A procura da verdade, em qualquer que seja a situação, é também um traço comum aos líderes morais, o que se traduz em 18 vezes mais de propensão para merecerem a confiança dos seus pares. Nestes casos em particular, 22% “saem do seu próprio caminho” para encontrarem a verdade, 20% colocam perguntas difíceis sobre o certo e o errado, o que é justo ou injusto e 22% mudam de opinião quando percebem que estão errados.
Já os líderes que se mantêm fiéis aos seus padrões éticos demonstram ser 10 vezes mais capazes de encorajar a criatividade e a inovação. Destes líderes morais, 36% agem em conformidade com os valores defendidos pela empresa, mesmo quando “ninguém está a ver”, 24% explicam as considerações subjacentes às suas decisões e 34% tornam muito claro que contornar regras ou políticas para atingir metas ou prazos não é aceitável.
Um oásis no deserto
De acordo com o estudo e como já sublinhado, estamos perante uma quota muito reduzida de gestores e executivos que coloca em prática os comportamentos acima elencados.
Como já anteriormente referido, e apesar da necessidade crescente de uma liderança moral e da sua eficácia, apenas 7% dos gestores e executivos foram considerados pelos seus trabalhadores como detentores de todos os comportamentos à mesma associados. Adicionalmente, 41% dos respondentes afirmaram que os seus líderes demonstram menos de um quarto dos comportamentos listados, com 18% a assegurarem que, no seu caso, nem um dos comportamentos em causa os define.
Estes indivíduos não conseguiram ganhar autoridade moral e, tendo em conta os resultados apurados junto dos inquiridos, são 10 vezes mais propensos a tratarem as pessoas com injustiça (61% versus 6% comparativamente aos líderes morais), têm oito vezes mais probabilidades de dar ordens e exibir comportamentos de “comando” (59% versus 7%) e têm cinco vezes mais de tendência para enfatizarem o lucro e os objectivos de curto prazo (50% versus 10%). Mais preocupante ainda é o facto de estes líderes serem os responsáveis por 70% dos abusos de poder e por 67% de comportamentos não éticos, tal como observaram os respondentes.

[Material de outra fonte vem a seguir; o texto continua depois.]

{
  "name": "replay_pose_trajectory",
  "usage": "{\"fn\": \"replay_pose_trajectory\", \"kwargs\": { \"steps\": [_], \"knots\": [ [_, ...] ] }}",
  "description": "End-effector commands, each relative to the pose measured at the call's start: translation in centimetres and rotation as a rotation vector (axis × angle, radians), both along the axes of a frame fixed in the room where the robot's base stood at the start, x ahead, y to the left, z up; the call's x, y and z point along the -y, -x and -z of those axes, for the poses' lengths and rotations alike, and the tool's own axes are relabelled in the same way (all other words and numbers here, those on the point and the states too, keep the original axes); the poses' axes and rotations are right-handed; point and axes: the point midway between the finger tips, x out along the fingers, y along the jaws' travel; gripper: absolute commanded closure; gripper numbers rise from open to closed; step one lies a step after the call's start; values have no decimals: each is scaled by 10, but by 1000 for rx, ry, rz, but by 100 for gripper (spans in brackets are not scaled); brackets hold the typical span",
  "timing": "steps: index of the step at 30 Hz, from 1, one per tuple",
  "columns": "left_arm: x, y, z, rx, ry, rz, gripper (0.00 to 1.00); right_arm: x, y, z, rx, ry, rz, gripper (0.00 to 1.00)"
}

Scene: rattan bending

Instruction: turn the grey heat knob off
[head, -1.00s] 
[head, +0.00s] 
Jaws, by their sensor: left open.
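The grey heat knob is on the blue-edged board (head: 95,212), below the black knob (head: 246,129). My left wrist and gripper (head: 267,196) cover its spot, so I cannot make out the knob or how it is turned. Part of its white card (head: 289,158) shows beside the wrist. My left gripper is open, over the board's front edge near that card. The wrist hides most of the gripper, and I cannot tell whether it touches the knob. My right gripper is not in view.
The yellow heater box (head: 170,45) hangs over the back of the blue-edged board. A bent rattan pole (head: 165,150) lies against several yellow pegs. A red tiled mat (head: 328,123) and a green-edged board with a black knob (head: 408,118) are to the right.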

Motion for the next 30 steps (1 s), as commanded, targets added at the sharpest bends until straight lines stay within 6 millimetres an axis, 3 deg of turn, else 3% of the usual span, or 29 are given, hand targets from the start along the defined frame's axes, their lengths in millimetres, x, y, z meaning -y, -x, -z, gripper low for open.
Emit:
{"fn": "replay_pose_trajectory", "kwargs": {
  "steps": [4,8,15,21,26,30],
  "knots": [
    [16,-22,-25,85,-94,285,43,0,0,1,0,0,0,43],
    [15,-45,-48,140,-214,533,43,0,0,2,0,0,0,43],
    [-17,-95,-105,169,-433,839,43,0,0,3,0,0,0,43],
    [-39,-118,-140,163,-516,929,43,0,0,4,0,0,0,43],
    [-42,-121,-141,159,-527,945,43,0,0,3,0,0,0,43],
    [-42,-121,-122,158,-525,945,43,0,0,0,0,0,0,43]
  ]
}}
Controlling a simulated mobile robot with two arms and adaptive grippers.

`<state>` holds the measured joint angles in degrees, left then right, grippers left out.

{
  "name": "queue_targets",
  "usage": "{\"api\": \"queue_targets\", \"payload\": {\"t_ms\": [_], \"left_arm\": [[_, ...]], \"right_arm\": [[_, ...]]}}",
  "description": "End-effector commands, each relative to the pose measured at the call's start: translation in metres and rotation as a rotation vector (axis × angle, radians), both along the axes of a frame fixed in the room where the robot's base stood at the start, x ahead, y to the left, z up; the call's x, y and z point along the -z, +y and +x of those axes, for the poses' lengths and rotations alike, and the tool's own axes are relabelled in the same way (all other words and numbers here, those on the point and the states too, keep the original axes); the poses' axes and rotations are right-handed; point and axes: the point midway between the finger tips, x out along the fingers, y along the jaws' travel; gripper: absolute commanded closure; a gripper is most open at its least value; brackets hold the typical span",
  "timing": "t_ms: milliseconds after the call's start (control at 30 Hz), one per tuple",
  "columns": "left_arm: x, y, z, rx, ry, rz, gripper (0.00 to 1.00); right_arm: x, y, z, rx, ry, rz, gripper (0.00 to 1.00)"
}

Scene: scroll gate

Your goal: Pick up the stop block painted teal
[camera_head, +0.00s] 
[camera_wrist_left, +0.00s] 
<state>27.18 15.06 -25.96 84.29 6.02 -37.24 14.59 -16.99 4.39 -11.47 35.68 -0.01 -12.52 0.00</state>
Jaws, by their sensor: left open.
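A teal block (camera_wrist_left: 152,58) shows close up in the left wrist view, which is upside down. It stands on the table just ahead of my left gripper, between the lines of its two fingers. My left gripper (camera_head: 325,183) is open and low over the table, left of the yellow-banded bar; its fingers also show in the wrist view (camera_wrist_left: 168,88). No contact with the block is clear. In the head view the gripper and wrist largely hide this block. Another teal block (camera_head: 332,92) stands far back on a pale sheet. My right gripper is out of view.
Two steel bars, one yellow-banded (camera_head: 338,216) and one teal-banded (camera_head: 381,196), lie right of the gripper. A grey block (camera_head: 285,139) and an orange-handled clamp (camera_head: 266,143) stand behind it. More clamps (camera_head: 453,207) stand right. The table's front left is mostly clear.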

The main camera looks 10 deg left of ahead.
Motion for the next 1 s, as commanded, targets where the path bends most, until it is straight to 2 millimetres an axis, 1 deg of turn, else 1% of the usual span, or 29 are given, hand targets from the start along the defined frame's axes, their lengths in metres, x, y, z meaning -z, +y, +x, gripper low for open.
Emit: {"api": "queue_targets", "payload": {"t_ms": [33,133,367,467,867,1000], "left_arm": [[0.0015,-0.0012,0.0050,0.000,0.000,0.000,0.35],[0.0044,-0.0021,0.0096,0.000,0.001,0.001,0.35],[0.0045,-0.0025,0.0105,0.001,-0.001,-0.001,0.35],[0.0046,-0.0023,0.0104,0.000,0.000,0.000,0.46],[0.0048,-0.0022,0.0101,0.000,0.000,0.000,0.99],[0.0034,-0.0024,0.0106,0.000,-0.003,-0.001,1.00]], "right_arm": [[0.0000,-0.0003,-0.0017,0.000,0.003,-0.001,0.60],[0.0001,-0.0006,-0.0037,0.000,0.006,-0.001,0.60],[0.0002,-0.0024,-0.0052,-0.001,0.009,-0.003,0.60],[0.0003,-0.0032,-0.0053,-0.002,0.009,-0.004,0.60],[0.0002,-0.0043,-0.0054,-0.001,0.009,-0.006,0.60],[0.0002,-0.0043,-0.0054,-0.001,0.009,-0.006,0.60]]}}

O estudo chama ainda a atenção para o facto de ser errado assumir-se que a liderança moral está apenas relacionada com a forma como as pessoas que maior poder detêm no interior da organização se comportam. Mas se é verdade que todos devem assumir estes traços, a criação das condições para que a cultura empresarial seja, também ela, moral, começa no topo, apesar de ter de ser concebida de acordo com sistemas e processos que governam a forma como toda a empresa opera.
Assim, um dos principais elementos que determina se uma autoridade moral se enraíza e “contagia” toda uma organização é o grau de compromisso existente nas suas estruturas de topo. Ou e por outras palavras, quando a autoridade moral está ausente do topo, estará e muito provavelmente, igualmente ausente do resto da organização. Ter executivos e gestores que não lideram com autoridade moral não só inibe a performance, como evita que os outros a adoptem e ajam em conformidade com ela. O estudo demonstra que ter um CEO comprometido com a liderança moral é extremamente importante: 75% dos gestores e executivos que demonstram possuir autoridade moral servem CEOs que são descritos também como detentores da mesma. E, sem surpresas, 89% dos líderes que raramente demonstram ter este tipo de qualidade reportam a CEOs que falham em tê-la também.
A verdade é que as pessoas são sugestionáveis e caso acreditem – ou sintam – que a liderança moral é recompensada, são muito mais propensas a segui-la também. Desta forma, as consequências de um comportamento que exibe traços de liderança moral (ou a sua ausência) importa e muito. Três quartos dos respondentes que acreditam que os seus líderes se preocupam e se comprometem em fazer o que é certo, assumem que as consequências são positivas. Acreditam que os líderes morais são respeitados, valorizados, que servem como exemplo a seguir e que, por tudo isto, têm maior probabilidade de serem promovidos. E a pesquisa demonstra igualmente que quando não há um exemplo a seguir, não existem razões para que exibam, eles mesmos, comportamentos morais.
Ainda de acordo com o estudo, se os gestores e os executivos com quem os inquiridos trabalham mais directamente (incluindo o seu gestor directo e pares) demonstram escassas ou nenhuma das características associadas ao comportamento de um líder moral, têm 35 vezes mais probabilidades de acreditar que coisas más acontecem quando os líderes marcam posição para fazer o que é correcto. Assim, as organizações devem pensar seriamente o que fazer se a esmagadora maioria dos seus gestores e executivos (tendo em conta as conclusões retiradas) falha em exibir, de forma consistente, uma liderança moral. Pois não só têm maiores probabilidades de terem uma performance insatisfatória, como desencorajam também os líderes potencialmente morais que com eles trabalham.